- **What to do**: Give again only the lines from the line that holds "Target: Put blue" to the end of the data, inclusive, omitting all pictures.

== == ==

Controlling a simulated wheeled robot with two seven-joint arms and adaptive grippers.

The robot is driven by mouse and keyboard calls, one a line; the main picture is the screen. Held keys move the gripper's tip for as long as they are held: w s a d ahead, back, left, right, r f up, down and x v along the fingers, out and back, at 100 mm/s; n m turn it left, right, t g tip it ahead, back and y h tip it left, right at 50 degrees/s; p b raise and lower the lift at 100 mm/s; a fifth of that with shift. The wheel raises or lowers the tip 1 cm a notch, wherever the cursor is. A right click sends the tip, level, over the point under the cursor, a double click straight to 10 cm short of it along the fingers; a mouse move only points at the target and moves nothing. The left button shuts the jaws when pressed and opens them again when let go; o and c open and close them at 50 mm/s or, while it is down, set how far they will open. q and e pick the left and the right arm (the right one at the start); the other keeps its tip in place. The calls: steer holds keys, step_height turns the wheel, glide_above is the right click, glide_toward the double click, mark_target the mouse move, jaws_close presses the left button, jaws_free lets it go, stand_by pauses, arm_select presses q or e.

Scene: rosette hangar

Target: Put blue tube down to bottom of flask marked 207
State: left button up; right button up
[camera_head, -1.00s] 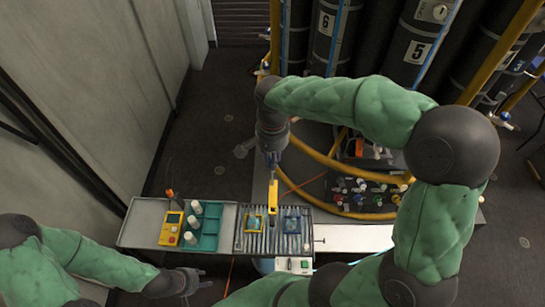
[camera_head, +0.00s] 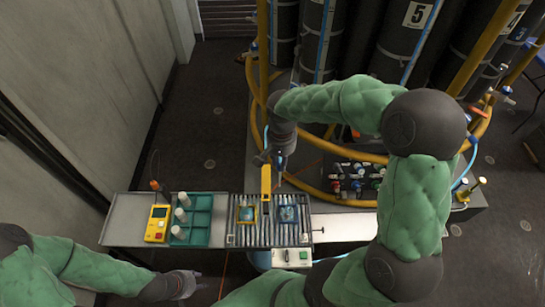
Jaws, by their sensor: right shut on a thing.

== == ==

- **Result of the task**:
Target: Put blue tube down to bottom of flask marked 207
State: left button up; right button up
[camera_head, -1.00s] 
[camera_head, +0.00s] 
Jaws, by their sensor: right shut on a thing.

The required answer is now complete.